In the midst of the regional tension between Greece and Turkey with energy resources at the centre of the conflict, Mike Pompeo, the US Secretary of State, has visited Greece and, according to the British daily The Times, Pompeo has taken advantage of this visit to "explore different proposals for relocating key US assets from the Incirlik airbase in Turkey to Crete and at the same time strengthening its military presence in the eastern Mediterranean".
According to the newspaper, many observers saw the visit of the secretary of state as an indication that "Washington's patience with the actions of the Turkish president Recep Tayyip Erdogan is about to run out". This trip to the Greek country comes after visiting Cyprus, in an attempt by the White House to bring closer the positions between Greece and Turkey and to discuss the improvement of the military cooperation with Athens with the purchases of arms to compensate for years of military cuts imposed during the decade of the country's debt crisis. Mitsotakis' Greek government has also raised the possibility of extending compulsory military service-an additional gesture in view of a possible conflict.
This military push follows the Athens diplomatic campaign that has led Brussels to express its support for both Greece and Cyprus. Despite the possibility of settling the conflict through diplomatic channels, the latest movements of the Turkish army both in the Aegean waters and on the Cypriot coast have led Mitsotakis to reveal the purchase of arms and a review of the Greek army.
"The time has come to strengthen the armed forces," he said. "These initiatives constitute a solid programme that will become a national shield," said the Greek Prime Minister.

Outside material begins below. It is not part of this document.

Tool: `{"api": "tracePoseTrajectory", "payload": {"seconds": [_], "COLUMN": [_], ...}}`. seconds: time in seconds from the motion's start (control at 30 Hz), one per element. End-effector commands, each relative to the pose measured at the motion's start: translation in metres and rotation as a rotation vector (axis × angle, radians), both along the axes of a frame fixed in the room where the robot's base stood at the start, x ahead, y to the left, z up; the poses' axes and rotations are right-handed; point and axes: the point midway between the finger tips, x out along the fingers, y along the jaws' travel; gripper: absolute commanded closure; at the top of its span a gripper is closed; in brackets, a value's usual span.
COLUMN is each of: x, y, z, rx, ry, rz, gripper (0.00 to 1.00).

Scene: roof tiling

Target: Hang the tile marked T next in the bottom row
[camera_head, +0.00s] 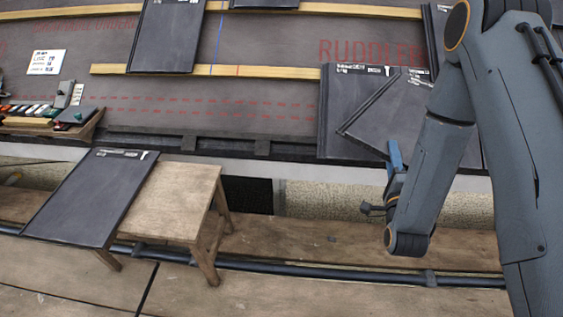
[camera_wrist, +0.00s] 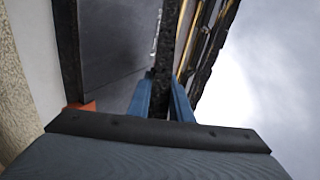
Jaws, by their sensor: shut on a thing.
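My gripper (camera_head: 395,158) is at the right in the head view, at the eave edge of the roof. Its blue fingers, seen in the wrist view (camera_wrist: 161,100), are shut on the edge of a dark grey tile (camera_wrist: 162,72). This held tile (camera_head: 385,118) is tilted and turned over the bottom row. It overlaps a squarer-set dark tile (camera_head: 336,100) in that row. I cannot tell whether it touches it. My arm hides the held tile's right part. Its marking is too small to read, so I cannot confirm a T.
Another dark tile (camera_head: 85,200) lies on a wooden stool (camera_head: 180,195) at the left, overhanging it. A tile (camera_head: 168,35) hangs higher up on a batten (camera_head: 255,71). A tool box (camera_head: 60,128) sits at the far left. The bottom row's middle is bare.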

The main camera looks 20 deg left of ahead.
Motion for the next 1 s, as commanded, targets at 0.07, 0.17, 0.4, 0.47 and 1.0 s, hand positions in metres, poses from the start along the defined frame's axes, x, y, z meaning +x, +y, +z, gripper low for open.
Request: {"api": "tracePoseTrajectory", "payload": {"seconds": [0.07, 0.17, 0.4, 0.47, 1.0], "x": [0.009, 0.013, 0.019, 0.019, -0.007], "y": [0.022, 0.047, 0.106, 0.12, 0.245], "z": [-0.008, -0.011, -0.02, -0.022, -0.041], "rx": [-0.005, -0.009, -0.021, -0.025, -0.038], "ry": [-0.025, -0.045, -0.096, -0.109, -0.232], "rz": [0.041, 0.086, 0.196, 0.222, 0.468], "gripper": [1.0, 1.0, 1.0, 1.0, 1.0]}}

Athens will purchase 18 French-made Rafale fighter planes, four multi-purpose frigates and four naval helicopters, nine anti-tank weapons, naval torpedo boats and missiles from the air force. It will also recruit 15,000 new soldiers and allocate resources to the national arms industry and defence against cyber attacks.
US Senator Ron Johnson, who chairs the Senate Foreign Relations Subcommittee on Europe, said in the Washington Examiner that "we don't know what's going to happen with Incirlik". Incirlik has been fundamental to America's strategic operations in the region, such as the withdrawal of US forces from Afghanistan and Iraq, but the deterioration in relations between Washington and Ankara has put the withdrawal of the US presence from Turkey on the table.
"I think that, from a defensive position, we have to look at the reality of the situation in which the path Erdogan is on is not good," Johnson said.
These statements coincide with the naval artillery exercises that have been carried out by the Turkish Army during the weekend off the coast of Sadrazamkoy in Northern Cyprus, an area of the island controlled by Ankara but not recognised by the international community.
According to the Cyprus Joint Rescue Coordination Centre, which is adjacent to the Ministry of Defence, it called these exercises illegal as they "violate the sovereignty and sovereign rights of the Republic of Cyprus".
Since Turkey launched its naval prospector, the Oruç Reis, accompanied by warships, the eastern Mediterranean has been the centre of tension for two members of the North Atlantic Alliance. Disputes over gas reserves in the area have brought the two neighbouring countries closer to a war than at any time since 1996, when the two countries almost clashed over an uninhabited island in the Aegean Sea.
Although Erdogan announced the return of the Oruç Reis to the waters off southern Turkey, a measure that Greece defined as a "positive step", days later Ankara extended the operations of its energy drilling vessel Yavuz in the disputed area off Cyprus until 12 October, which Cyprus denounced as a sign that Ankara was expanding its "illegal drilling".
In view of this situation, the conservative government of the Greek Kyriakos Mitsotakis presented a 6.8 billion euro defence plan to acquire new anti-tank weapons, navy torpedoes and air force missiles, according to the British newspaper The Guardian. A few days ago, the Greek Foreign Ministry announced the resumption of exploratory talks between Ankara and Athens for a "diplomatic" resolution of the conflict, which had been at a standstill since 2016.
This came after Erdogan, under pressure from the European Union and the United States who have shown their support for Greece, returned the Oruç Reis to his base. The Turkish president held talks with the president of the Council of the European Union, Charles Michel, and the German chancellor, Angela Merkel, to escape the sanctions that were put on the table in view of the belligerent attitude of Ankara.
Erdogan showed his willingness to talk to the Greek prime minister in order to address the tension between the two countries over maritime rights in the eastern Mediterranean. Cyprus, protesting at the presence of two Turkish exploration vessels in the waters of the divided island, maintained its position that the appropriate punishment should be imposed on Turkey and blocked the European Union's actions against Belarus for alleged electoral fraud until its demands are met.